ABD’nin Doğu Avrupa’daki Yeni Üssü: Romanya
Ukrayna’daki iktidarın değişimi, ABD’nin bölgedeki konumunu zayıflatsa da ABD, Karadeniz’de Romanya üzerinden “yayılmaya” çalışmaktadır. Polonya ve Çek Cumhuriyeti’nden sonra Romanya’ya da füze kalkanları (bir kısmını Karadeniz’deki Romanya filolarına) yerleştirmek istemesi, sadece son dönemde ABD ile Rusya arasında nükleer başlıkların azaltılması ve ortak savunma sisteminin kurulması yönünde başlatılan görüşmeleri olumsuz etkilemekle kalmayacak, bölgede yeni bir ABD-Rusya rekabetine yol açacak ve bölgeyi istikrarsızlaştıracaktır.
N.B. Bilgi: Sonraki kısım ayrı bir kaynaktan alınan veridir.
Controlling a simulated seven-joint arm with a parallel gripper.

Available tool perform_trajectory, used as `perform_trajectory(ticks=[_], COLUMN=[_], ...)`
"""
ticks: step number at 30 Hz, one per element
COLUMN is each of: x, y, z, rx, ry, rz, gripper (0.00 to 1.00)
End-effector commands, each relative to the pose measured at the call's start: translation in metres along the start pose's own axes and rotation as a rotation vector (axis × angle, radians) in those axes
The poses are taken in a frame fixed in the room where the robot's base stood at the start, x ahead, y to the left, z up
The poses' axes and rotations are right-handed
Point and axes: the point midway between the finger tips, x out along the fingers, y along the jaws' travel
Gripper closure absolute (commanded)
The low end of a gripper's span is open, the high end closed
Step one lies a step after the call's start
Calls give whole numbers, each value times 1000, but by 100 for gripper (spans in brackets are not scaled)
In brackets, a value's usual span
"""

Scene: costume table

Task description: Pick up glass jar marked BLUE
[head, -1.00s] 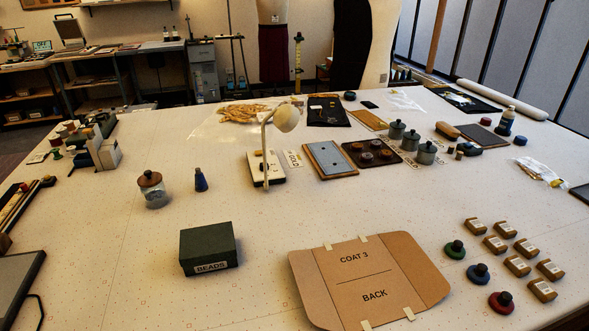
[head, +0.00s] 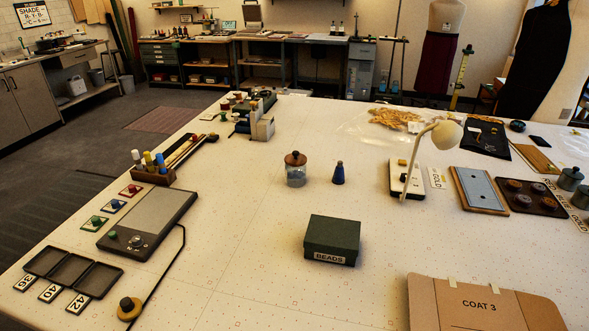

Zira Romanya’nın bu adımına ve Romanya’nın komşusu Moldova’ya karşı yayılmacılık politikası izlemesine karşılık olarak Moskova’nın Moldova’nın ayrılıkçı bölgesi Dniyester Yanı kartını devreye sokması kuvvetle muhtemeldir. Söz konusu füzelerin hedefinde İran’ın olduğuna inanmayan Kremlin, ABD’nin bu adımının da Montrö’yü ihlal edeceğini ileri sürmektedir. İktidarının ilk yılında özellikle Rusya ve Çin ile sorunları çözmeye çalışan ABD Başkanı B. Obama’nın Nobel Barış Ödülü’nü aldıktan sonra gerek Rusya ile füze başlıklarının azaltılmasını öngören anlaşmayı tehlikeye atması, gerekse de Tayvan’a yaklaşık 7 milyar dolar değerinde silah satma kararı alarak Çin ile yeni bir “Soğuk Savaş” başlatması, Karadeniz de dâhil olmak üzere Avrasya coğrafyasında yeni bloklaşmaların oluşacağına ve taraflar arasında mücadelenin artacağına işaret etmektedir. Karadeniz bölgesi, Türkiye için de büyük önem arz ettiğinden dolayı Ankara’nın bölgedeki muhtemel gelişmelere karşı hazırlıklı olması ve kendi çıkarlarını gözeterek şimdiden bir takım politikalar üretmesi gerekmektedir.